Introduction to Cold City and Hot War Part Ten

Transcript

But I mean, I think the the Cold War era has obviously appeared in a lot of, a lot of games of different kinds, but I don’t think it’s been as much of a setting as a period in games as, as you would expect it to be. There have been a lot of games, but I think, I mean, because gaming is dominated by fantasy and science fiction, you know, that’s a given. So yes, I think it’s an area of interest to me.

I’m now a Cold War historian and, it was great to be doing games that kind of bring in elements of that history and of the period that I kind of research and going to write about. 

I think it’s quite exciting. Like the sort of espionage model is it’s not under-used. You know, we could list out loads and loads of spy games and so on.
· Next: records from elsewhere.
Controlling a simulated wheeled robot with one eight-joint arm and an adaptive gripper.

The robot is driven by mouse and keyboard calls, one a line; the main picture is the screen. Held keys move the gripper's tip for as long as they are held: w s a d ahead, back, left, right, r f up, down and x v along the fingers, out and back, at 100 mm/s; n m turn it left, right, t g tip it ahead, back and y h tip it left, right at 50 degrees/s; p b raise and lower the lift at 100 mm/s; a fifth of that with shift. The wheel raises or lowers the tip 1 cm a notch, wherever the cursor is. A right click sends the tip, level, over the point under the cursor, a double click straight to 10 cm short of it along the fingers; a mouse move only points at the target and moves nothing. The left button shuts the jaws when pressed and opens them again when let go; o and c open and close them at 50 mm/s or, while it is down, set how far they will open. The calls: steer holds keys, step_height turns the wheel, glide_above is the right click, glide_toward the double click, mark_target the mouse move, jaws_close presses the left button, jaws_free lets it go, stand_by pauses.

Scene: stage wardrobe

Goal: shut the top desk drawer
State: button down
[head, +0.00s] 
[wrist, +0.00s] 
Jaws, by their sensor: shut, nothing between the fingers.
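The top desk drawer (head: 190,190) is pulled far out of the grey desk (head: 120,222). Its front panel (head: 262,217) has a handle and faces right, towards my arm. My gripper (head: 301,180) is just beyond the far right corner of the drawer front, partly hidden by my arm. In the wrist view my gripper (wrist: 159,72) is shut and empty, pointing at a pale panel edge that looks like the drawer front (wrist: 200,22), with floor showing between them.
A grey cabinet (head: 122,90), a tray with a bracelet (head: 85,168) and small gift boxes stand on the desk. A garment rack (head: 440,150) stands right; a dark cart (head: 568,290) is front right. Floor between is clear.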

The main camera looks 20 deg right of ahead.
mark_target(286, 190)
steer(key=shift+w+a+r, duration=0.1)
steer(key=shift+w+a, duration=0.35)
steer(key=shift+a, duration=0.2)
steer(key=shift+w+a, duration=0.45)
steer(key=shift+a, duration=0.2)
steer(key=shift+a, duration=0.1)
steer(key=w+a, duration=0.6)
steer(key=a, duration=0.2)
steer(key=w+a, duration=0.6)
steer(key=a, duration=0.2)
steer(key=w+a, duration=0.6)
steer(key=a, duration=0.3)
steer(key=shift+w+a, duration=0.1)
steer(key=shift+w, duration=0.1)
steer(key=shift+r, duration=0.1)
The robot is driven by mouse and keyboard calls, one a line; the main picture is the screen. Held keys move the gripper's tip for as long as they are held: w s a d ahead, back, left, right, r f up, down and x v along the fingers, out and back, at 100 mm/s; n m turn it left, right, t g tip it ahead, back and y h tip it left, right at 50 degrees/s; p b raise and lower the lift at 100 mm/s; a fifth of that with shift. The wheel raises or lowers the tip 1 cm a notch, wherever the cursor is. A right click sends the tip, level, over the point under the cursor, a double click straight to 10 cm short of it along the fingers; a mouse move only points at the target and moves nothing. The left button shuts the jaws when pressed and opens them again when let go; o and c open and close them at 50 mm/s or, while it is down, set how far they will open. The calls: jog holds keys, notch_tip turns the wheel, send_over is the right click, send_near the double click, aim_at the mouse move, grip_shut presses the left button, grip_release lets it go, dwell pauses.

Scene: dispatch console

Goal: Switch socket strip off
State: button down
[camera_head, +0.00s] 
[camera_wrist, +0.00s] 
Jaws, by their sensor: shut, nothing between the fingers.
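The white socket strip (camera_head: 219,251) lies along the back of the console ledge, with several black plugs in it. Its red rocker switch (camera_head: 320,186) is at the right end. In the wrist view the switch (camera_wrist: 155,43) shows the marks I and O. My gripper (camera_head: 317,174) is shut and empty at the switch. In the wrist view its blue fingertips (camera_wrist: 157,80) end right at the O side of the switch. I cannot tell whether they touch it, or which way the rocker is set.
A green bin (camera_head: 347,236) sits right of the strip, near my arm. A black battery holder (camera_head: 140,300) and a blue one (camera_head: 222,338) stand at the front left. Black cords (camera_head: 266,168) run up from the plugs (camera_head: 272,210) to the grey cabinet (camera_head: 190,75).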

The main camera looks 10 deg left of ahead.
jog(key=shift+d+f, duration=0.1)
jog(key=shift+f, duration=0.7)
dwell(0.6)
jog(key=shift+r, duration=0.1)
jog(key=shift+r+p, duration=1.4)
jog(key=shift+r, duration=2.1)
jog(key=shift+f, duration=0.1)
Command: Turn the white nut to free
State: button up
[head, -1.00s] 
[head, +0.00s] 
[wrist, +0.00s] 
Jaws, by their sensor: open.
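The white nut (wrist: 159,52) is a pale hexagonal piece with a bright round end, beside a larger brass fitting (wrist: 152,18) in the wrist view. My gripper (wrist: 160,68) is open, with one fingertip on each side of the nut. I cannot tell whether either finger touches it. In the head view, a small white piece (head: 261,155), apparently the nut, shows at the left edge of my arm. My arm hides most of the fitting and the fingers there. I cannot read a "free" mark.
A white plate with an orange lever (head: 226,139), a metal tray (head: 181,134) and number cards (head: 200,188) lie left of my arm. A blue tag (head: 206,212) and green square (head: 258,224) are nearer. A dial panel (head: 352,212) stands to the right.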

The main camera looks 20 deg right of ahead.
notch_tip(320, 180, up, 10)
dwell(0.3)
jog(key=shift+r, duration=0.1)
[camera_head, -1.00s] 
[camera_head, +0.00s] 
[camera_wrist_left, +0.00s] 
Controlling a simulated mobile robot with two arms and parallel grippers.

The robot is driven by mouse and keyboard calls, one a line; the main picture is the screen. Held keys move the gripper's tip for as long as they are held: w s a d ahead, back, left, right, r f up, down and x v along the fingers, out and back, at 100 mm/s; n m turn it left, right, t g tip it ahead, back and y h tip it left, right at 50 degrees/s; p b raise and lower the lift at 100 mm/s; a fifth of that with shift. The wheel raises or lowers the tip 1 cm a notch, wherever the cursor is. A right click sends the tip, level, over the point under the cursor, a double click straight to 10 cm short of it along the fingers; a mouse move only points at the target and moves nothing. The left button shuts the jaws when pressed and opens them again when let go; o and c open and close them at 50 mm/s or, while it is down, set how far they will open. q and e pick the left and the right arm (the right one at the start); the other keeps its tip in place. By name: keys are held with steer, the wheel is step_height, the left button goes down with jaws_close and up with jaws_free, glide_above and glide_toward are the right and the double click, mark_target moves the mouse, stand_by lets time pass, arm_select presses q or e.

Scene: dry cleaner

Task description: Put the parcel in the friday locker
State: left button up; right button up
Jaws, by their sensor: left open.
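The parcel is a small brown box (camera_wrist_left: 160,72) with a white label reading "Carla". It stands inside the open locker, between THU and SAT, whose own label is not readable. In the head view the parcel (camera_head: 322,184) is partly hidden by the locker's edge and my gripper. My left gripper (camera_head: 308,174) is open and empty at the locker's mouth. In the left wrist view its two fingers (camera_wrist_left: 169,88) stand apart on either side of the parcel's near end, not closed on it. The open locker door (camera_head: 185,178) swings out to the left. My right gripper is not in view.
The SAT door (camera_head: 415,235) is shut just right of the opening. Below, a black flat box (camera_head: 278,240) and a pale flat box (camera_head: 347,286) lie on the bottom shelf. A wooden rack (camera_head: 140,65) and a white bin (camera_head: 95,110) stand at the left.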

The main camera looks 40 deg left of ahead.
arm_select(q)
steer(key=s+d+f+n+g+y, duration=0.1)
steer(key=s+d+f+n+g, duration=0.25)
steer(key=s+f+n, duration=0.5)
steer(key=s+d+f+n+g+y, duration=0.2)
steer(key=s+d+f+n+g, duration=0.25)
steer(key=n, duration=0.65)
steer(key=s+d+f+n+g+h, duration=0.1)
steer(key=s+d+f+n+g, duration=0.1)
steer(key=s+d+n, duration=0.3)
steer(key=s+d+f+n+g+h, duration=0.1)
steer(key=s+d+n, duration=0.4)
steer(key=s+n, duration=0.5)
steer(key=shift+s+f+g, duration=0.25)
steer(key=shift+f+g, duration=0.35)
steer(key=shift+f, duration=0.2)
But it’s something that really appeals to me in kind of the genre as a whole in wider media is you can’t just storm in killing folks, you know, you can’t. That game, that great game stuff where nobody wants to break cover, nobody wants to reveal anything. And if you do, you kind of lose, right? As soon as you take a definitive action.

You know, the Soviet Union has planned for all of these outcomes, right? It’s that stuff. So you’ve just got to play this really, really canny game. I love that. I think it’s really next level stuff. Really good. 

I mean, the thing is about a lot… I’m not disparaging any espionage style games, but, I mean, a lot of games are about, say, espionage in the Cold War era.

They’re not actually about any of the themes and ideas and stuff to do with that. They’re just a game with a list of Cold War era guns, right? You know, there’s, you know, they don’t have the the Cold War and secrecy and trust and tension and hidden agendas aren’t embedded in the game. They’re not driving play and Cold City and Hot War are the opposite of that.

All of these things are embedded into the way the game plays and the mechanics of the games themselves. 

Really good. I really, I really want these games. We better fund on the old Kickstarter because I really want to play it like from the book that we’re making. Fingers crossed.

Yeah, fingers crossed.

Introduction to Cold City and Hot War part nine

Transcript

I think it’s really interesting that you talked about the early 2000s indie scene. I think it seems weirdly, we talk about this a little bit., it seems weirdly forgotten in some quarters. I know, certainly in the UK, roleplaying game scene, there are a great many creators, and I’m not disparaging anyone when I say this, who were children then because we’re really old, right?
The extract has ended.